In July 1987, Envirotech filed a complaint against Amstar to set aside the May 3, 1983, and the April 30, 1986, judgments of the district court. Envirotech alleged that Amstar engaged in inequitable conduct before the PTO during the reexamination, making it no longer equitable that the judgments remain in effect. The district court ruled that the evidence was insufficient to establish either a material representation or an intent to deceive by Amstar. Inequitable conduct having not been proved, the district court dismissed the complaint.
Because the district court did not find inequitable conduct, the court had no necessity to rule on whether the alleged misconduct constituted "fraud on the court." However, subsequent precedent of this court precludes recognition of inequitable conduct before the PTO as "fraud on the court." Broyhill Furniture Indus. v. Craftmaster Furniture Corp., 12 F.3d 1080, 1086, 29 USPQ2d 1283, 1288 (Fed.Cir.1993).
Rule 60(b), which sets out the conditions for relief from a judgment by motion, does not impinge upon the right to bring a separate suit for relief from judgment by reason of "fraud upon the court." Rule 60(b) of the Federal Rules of Civil Procedure provides:
On motion and upon such terms as are just, the court may relieve aparty or his legal representative from a final judgment, order, or proceeding for the following reasons: (1) mistake, inadvertence, surprise, or excusable neglect; (2) newly discovered evidence which by due diligence could not have been discovered in time to move for a new trial under Rule 59(b); (3) fraud ..., misrepresentation, or other misconduct of an adverse party; (4) the judgment is void; (5) the judgment has been satisfied, released, or discharged, or a prior judgment upon which it is based has been reversed or otherwise vacated, or it is no longer equitable that the judgment should have prospective application; or (6) any other reason justifying relief from the operation of the judgment. The motion shall be made within a reasonable time, and for reasons (1), (2) and (3) not more than one year after the judgment, order, or proceeding was entered or taken.... This rule does not limit the power of a court to entertain an independent action to relieve a party from a judgment, order, or proceeding, or to grant relief to a defendant not actually personally notified as provided in Title 28, U.S.C., Sec. 1655, or to set aside a judgment for fraud upon the court.... [T]he procedure for obtaining any relief from a judgment shall be by motion as prescribed in these rules or by an independent action.

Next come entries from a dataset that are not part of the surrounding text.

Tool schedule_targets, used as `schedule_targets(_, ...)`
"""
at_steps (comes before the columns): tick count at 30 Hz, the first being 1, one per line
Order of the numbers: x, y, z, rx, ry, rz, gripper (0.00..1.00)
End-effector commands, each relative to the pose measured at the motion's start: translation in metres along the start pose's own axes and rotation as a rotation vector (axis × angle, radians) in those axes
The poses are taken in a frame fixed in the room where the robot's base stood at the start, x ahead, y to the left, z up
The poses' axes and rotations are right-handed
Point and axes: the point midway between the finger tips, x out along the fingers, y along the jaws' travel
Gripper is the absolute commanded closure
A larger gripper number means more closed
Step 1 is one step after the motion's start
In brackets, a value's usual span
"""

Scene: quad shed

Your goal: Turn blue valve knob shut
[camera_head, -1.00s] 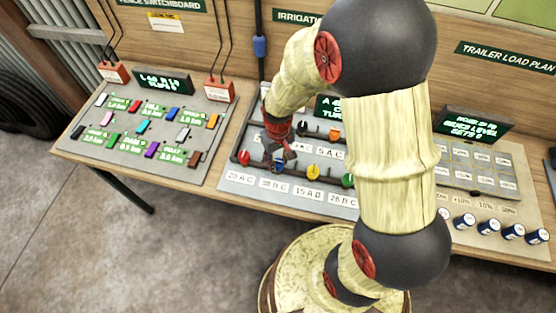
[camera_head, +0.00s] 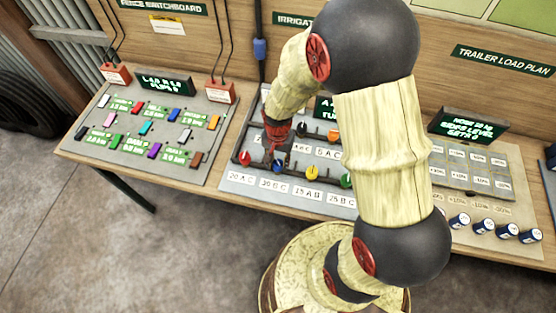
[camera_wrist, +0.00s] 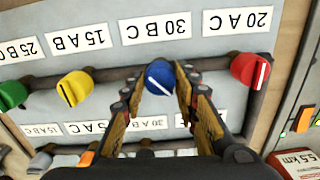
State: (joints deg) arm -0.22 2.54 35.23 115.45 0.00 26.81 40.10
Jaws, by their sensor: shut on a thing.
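The blue valve knob (camera_wrist: 159,76) sits on a dark pipe in the wrist view, beside the label "30 B C". A pale line on its face runs diagonally. My gripper (camera_wrist: 160,84) has a finger on each side of the knob and is shut on it. In the head view the blue knob (camera_head: 278,166) shows small at the front row of the valve panel, with my gripper (camera_head: 278,160) over it, partly covering it.
A red knob (camera_wrist: 250,70) and a yellow knob (camera_wrist: 75,88) stand on either side of the blue one on the same pipe. A green knob (camera_wrist: 12,95) is farther left. The fence switchboard (camera_head: 150,130) lies left of the valve panel.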

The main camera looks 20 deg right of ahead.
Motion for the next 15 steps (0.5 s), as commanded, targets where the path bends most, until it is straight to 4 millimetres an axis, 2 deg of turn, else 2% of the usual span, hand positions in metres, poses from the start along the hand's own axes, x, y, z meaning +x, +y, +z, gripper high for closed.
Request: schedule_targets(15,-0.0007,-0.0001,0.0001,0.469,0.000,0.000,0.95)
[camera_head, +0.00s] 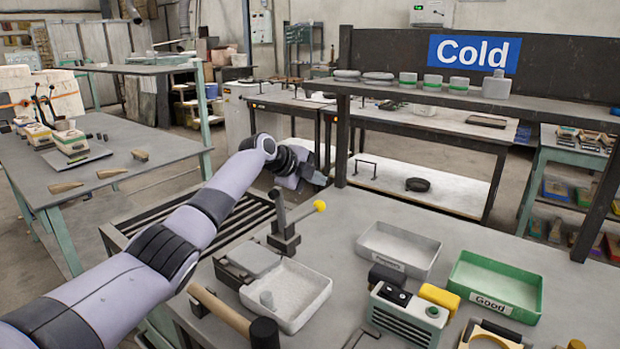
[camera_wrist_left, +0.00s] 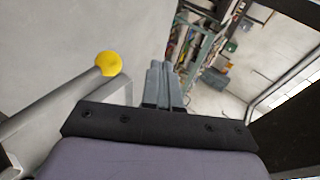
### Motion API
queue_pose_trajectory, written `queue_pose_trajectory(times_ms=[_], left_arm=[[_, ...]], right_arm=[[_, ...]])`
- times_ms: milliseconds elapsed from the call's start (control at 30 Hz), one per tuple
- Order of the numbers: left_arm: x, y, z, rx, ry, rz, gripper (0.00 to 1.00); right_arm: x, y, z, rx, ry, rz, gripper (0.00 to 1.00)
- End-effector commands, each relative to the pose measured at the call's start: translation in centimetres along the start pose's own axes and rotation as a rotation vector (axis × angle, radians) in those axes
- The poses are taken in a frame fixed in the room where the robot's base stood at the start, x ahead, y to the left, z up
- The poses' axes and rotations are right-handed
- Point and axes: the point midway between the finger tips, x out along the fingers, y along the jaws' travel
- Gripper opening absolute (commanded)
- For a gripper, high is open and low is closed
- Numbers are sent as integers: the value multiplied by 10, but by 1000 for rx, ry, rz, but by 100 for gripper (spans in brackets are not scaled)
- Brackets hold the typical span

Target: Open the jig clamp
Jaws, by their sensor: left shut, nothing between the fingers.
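The jig clamp (camera_head: 284,241) stands on the near table, a dark upright base with an upright bar. Its lever slants up to the right and ends in a yellow ball knob (camera_head: 320,206). In the left wrist view the knob (camera_wrist_left: 109,64) and its grey lever show left of the fingers. My left gripper (camera_head: 318,179) is just behind and above the knob in the head view. Its fingers (camera_wrist_left: 165,85) are shut and empty, apart from the knob. Whether the clamp's jaw is open or closed I cannot tell. My right gripper is not in view.
A white tray (camera_head: 309,310) and a mallet (camera_head: 222,314) lie in front of the clamp. A grey bin (camera_head: 398,273), a green "Good" bin (camera_head: 530,309) and a control box (camera_head: 408,318) stand to its right. A shelf post (camera_head: 343,110) rises behind my left gripper.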

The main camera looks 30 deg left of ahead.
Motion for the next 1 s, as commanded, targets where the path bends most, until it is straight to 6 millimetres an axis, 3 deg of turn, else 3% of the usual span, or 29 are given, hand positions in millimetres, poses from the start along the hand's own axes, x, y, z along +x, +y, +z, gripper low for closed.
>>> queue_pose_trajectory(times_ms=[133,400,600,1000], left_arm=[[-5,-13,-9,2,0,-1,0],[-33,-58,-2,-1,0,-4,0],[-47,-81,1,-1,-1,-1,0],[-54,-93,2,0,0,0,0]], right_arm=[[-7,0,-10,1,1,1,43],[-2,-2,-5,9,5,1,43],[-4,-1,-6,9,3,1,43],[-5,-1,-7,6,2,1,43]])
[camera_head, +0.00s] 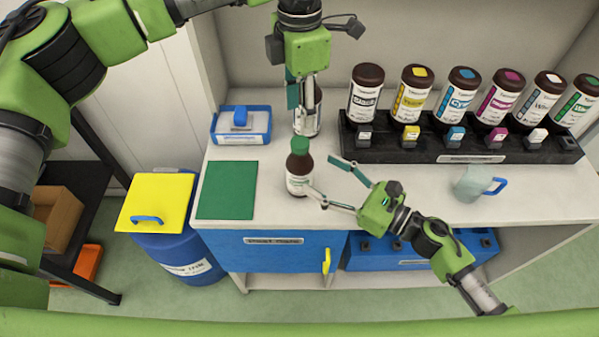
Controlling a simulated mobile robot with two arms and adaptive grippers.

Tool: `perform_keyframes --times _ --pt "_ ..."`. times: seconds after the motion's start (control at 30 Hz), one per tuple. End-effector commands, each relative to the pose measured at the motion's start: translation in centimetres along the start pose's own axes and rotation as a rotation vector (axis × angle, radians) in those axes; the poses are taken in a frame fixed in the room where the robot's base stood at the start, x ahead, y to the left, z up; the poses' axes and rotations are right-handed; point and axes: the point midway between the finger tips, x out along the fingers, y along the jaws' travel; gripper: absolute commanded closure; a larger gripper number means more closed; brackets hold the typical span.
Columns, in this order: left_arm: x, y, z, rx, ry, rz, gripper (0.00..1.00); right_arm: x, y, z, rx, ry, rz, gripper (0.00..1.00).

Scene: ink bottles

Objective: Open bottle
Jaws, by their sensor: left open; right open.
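A brown bottle (299,173) with a green cap (300,145) and a white label stands upright on the white counter, right of a green mat (227,190). The cap is on the bottle. My right gripper (320,175) is open, coming from the lower right, with its fingers spread close to the bottle's right side; I cannot tell whether the lower finger touches it. My left gripper (305,98) points down above and behind the bottle, open, with its fingers in front of a clear glass container (308,121).
A black rack (400,146) with several large ink bottles stands at the back right. A grey mug (473,184) with a blue handle is on the right. A blue-and-white box (241,125) sits behind the mat. A blue bin (185,250) with a yellow lid (157,203) stands left of the counter.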

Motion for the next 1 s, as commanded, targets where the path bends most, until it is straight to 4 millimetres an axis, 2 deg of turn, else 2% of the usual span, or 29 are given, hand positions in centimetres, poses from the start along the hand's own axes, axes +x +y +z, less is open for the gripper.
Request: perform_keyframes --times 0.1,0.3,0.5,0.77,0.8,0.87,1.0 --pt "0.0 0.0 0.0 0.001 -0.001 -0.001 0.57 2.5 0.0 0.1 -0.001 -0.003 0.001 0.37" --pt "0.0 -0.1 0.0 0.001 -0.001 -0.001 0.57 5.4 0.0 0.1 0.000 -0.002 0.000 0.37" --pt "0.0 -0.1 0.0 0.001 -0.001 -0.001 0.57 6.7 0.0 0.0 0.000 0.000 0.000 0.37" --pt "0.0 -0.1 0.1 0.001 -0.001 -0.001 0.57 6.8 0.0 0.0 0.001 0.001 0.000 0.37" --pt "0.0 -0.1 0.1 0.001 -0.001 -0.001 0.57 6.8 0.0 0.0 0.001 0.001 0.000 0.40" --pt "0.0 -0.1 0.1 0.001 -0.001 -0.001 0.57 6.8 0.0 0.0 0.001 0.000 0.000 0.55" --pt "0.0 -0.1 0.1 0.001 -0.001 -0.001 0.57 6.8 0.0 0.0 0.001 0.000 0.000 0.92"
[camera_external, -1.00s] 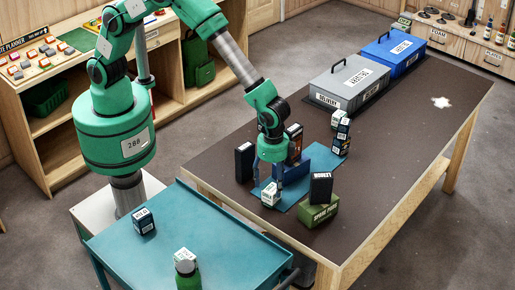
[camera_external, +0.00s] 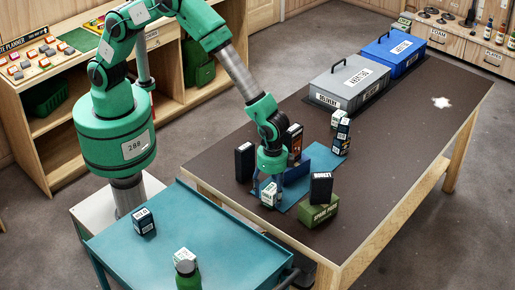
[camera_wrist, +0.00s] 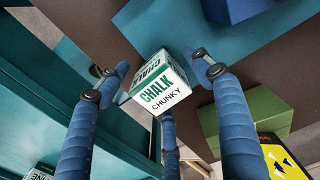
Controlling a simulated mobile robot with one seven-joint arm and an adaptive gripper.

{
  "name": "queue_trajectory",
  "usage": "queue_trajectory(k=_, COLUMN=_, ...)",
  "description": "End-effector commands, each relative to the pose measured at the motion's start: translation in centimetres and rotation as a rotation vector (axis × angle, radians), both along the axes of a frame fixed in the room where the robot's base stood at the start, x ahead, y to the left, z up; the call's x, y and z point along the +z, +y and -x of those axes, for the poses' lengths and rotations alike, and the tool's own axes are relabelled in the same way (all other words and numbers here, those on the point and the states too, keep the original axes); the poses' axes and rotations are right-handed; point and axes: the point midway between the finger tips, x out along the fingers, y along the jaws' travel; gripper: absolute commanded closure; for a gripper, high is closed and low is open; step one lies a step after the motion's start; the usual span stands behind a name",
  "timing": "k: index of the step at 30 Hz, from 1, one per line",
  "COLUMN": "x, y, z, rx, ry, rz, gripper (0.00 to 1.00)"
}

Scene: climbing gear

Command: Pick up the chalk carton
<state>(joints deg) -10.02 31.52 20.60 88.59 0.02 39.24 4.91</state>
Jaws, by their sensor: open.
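The chalk carton (camera_wrist: 158,84) is a white box with green panels, lettered CHALK CHUNKY, in the middle of the wrist view. In the external view the carton (camera_external: 269,196) stands near the front edge of the dark table, by the blue mat. My gripper (camera_wrist: 158,82) has its blue fingers spread on both sides of the carton, with a gap on the left and the right finger close to it. In the external view my gripper (camera_external: 270,182) points down at the carton and partly hides it.
A green box (camera_external: 317,212) with a black box (camera_external: 321,187) on it stands right of the carton. A black box (camera_external: 244,162) stands behind left. A blue block (camera_external: 318,160) and several small boxes are behind. The teal cart (camera_external: 195,235) is in front.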

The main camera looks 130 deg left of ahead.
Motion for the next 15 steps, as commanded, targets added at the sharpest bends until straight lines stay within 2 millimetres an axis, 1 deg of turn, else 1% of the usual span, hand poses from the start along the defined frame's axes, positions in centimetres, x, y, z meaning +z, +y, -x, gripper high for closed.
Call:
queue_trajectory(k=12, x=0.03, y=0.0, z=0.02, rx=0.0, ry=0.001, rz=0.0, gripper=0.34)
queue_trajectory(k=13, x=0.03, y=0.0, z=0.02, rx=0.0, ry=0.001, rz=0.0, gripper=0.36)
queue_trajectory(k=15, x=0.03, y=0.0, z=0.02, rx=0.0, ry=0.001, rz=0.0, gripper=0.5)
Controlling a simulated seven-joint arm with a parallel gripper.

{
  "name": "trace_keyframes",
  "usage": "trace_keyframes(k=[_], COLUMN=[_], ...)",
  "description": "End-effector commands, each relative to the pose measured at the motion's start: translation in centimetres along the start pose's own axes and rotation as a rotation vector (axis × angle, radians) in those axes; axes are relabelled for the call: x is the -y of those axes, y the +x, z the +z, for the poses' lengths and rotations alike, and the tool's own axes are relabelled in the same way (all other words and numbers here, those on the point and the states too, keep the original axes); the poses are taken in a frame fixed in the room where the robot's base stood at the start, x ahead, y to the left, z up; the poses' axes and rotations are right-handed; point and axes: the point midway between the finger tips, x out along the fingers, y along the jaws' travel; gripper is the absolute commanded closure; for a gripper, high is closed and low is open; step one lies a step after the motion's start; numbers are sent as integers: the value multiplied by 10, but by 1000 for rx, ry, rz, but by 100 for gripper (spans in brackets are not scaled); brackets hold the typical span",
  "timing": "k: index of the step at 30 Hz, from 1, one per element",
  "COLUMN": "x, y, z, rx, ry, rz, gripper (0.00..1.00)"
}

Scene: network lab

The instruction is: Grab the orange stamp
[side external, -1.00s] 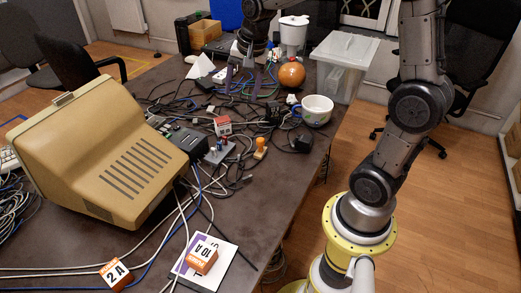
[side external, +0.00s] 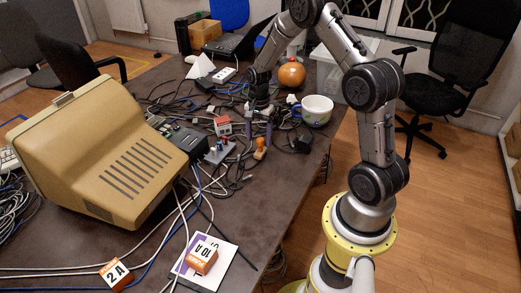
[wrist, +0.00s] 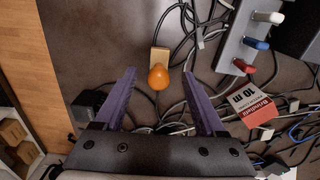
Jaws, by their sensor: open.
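The orange stamp (side external: 260,146) stands on the dark table, with an orange rounded handle over a pale wooden base. In the wrist view its orange knob (wrist: 158,76) lies between the tips of my two purple fingers, with the wooden base (wrist: 159,55) just beyond. My gripper (side external: 259,138) is open and points down, close behind and above the stamp in the side view. In the wrist view my gripper (wrist: 159,73) shows a gap on both sides of the knob. I see no contact with it; the exact height is unclear.
A grey switch box (side external: 219,151) and a red-and-white box (side external: 222,126) stand left of the stamp. A black adapter (side external: 301,144) and a white bowl (side external: 317,110) are to the right. Cables (wrist: 187,40) run beside the stamp. The table in front is fairly clear.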

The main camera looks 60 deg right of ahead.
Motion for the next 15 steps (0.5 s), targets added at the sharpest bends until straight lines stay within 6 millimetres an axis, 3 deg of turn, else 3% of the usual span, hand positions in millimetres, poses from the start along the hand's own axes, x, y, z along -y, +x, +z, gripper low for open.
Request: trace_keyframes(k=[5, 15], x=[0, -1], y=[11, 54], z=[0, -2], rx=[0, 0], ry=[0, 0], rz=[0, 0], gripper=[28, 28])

Rule 60(b) references "fraud" in two places. Subsection (3) provides that a court may set aside a judgment for fraud upon motion made within one year following entry of the judgment. The appeal before us is not raised by reason of denial of a Rule 60(b) motion in the Amstar suit. Rather it is an independent action which is recognized in the savings clause of Rule 60(b). Rule 60(b) does not limit the power of a court to entertain a suit to set aside a judgment for "fraud upon the court." Moreover, unlike a motion under subsection (3) for fraud, a separate suit for fraud on the court has no fixed time limitation.
"Not all fraud is 'fraud upon the court.' " Great Coastal Express, Inc. v. International Bhd. of Teamsters, 675 F.2d 1349, 1356 (4th Cir.1982), cert. denied, 459 U.S. 1128 (1983). The savings clause is to be "construed very narrowly" to avoid overwhelming subsection (3) with its specific time limitation. Id.
Fraud on the court ... is fraud which is directed to the judicial machinery itself and is not fraud between the parties or fraudulent documents, false statement or perjury.... It is thus fraud where the court or a member is corrupted or influenced or influence is attempted or where the judge has not performed his judicial function--thus where the impartial functions of the court have been directly corrupted.
Amstar II, 823 F.2d at 1550 (quoting Bullock v. United States, 721 F.2d 713, 718 (10th Cir.1983)).
In Broyhill, although this court found that Broyhill intentionally withheld material prior art from the PTO and thus procured its patent through inequitable conduct, we disagreed with the district court's conclusion that Broyhill committed a fraud upon the court within the meaning of the savings clause of Rule 60(b). 12 F.3d at 1086, 29 USPQ2d at 1288.
Thus, even were we to reverse the court's ruling that Amstar was not guilty of inequitable conduct, the reversal would provide no grounds for setting aside the judgment. Envirotech argues only that it would be inequitable to allow the judgment to stand, in view of Amstar's inequitable conduct before the PTO. However, under Broyhill, inequitable conduct before the PTO during reexamination does not constitute fraud upon the court. Thus, the appellant's arguments have no merit, and we affirm the district court's decision.